§ TASK GOAL
What lies from the line containing "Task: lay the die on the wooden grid" through the line containing "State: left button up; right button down"? Print exactly those lines, with both ends, and no others.
——————
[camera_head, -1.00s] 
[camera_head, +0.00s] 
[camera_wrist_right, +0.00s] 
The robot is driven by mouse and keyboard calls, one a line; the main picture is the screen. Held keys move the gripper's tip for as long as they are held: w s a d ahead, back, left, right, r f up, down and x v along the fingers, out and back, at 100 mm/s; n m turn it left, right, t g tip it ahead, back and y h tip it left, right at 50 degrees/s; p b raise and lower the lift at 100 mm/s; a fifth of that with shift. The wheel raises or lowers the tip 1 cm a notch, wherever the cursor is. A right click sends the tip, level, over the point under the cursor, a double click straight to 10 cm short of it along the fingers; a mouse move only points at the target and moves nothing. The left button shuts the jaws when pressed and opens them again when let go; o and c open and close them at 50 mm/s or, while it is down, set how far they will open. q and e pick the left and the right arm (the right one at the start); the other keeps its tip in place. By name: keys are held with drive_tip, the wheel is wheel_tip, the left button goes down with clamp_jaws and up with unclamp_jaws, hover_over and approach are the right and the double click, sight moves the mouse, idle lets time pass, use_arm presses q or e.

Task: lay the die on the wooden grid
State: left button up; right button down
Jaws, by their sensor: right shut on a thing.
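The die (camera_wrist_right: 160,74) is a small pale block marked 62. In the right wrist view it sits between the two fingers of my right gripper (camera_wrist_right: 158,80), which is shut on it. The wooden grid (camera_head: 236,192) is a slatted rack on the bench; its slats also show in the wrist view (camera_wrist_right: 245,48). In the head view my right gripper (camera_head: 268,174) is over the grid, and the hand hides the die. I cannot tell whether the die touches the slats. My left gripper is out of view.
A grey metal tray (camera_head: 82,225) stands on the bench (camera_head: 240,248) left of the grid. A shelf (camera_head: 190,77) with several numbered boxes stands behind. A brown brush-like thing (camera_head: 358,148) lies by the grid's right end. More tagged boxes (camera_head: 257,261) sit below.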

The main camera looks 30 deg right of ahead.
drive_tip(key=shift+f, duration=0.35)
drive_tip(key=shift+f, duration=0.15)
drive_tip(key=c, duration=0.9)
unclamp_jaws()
——————
§ ANSWER TO THIS TASK
Task: lay the die on the wooden grid
State: left button up; right button down

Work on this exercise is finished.